El 22 de mayo se votó la huelga general y los manifestantes se fueron a ver al presidente; aunque chocaron con la Policía, lograron abrirse paso. Hasta entonces el Estado uruguayo había respondido siempre, de forma sistemática, frente a los “disturbios” de la cuestión obrera, de la misma manera: mediante la represión armada y poniéndose del lado de las patronales. Ahora las cosas habían cambiado. Batlle salió al balcón y fue ovacionado con un atronador aplauso.

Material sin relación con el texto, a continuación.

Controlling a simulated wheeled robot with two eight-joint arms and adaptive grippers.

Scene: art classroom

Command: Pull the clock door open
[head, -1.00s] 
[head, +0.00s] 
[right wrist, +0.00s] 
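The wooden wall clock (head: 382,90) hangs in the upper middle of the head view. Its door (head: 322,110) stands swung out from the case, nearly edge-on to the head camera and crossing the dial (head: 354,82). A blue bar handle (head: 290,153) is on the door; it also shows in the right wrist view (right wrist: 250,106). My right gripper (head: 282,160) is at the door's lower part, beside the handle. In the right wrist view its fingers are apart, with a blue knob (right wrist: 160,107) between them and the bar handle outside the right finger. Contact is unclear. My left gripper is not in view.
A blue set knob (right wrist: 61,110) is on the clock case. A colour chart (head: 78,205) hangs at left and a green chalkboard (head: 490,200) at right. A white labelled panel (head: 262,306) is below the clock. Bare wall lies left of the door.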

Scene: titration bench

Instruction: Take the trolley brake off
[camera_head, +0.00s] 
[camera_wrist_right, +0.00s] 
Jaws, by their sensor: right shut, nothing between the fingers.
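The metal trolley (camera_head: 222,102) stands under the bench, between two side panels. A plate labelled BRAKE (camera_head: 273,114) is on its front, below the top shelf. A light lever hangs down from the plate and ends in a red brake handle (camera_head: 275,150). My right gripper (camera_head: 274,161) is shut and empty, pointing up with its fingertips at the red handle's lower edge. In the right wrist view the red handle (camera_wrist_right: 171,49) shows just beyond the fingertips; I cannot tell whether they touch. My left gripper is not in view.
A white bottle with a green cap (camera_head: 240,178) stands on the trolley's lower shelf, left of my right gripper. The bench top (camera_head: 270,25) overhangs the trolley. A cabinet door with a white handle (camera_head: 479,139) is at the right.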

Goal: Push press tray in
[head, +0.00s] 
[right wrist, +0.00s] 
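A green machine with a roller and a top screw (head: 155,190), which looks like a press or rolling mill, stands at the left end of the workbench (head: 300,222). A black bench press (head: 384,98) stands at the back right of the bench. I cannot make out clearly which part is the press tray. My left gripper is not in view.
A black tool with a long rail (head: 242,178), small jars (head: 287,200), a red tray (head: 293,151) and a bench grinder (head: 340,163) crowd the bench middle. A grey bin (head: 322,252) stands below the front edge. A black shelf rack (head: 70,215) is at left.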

El poeta anarquista Ángel Falco, trepado a un árbol, le habló: “El pueblo, que os conoce, espera de vos que sabréis mantener la actitud de siempre en esta emergencia, ante la batalla (…) entre los huelguistas y las empresas”. El presidente respondió garantizando su apoyo a los trabajadores “mientras os mantengáis en el terreno de la legalidad”. Y agregó unas palabras que hoy sonarían atroces e incendiarias para una buena parte de nuestros políticos en boca de un primer mandatario: “Organizaos, uníos y tratad de conquistar el mejoramiento de vuestras condiciones económicas, que podéis estar seguros que en el Gobierno no tendréis nunca un enemigo”.
Sólo resta decir que, en consonancia con esta actitud, el programa batllista coincidía casi punto por punto, no con algún proyecto conservador, sino con el pliego de reivindicaciones del partido socialista.
Carlos Real de Azúa dirá, en su obra El impulso y su freno, con una mirada fuertemente crítica, por cierto, pues no hace ninguna concesión a nada, que la peculiaridad del batllismo fue “la enérgica acentuación de los elementos compasivos y solidaristas de su ética social (…) un humanismo filantrópico (…) penetrado de altruismo laico”. Nosotros agregamos que se trató no solamente de defender los derechos de los más humildes y excluidos, ni de una particular proyección de la idea de bienestar social y de justicia, ni de la dignidad nacional. Fue además una lucha desde y acerca del lenguaje. Hoy asistimos a otra, bien distinta, cuyos usos y términos no deberíamos desatender a la ligera, puesto que enmascaran prácticas de poder que buscan generar comportamientos, suprimir ciertas ideas y cumplir con determinados objetivos de control en nuestra sociedad.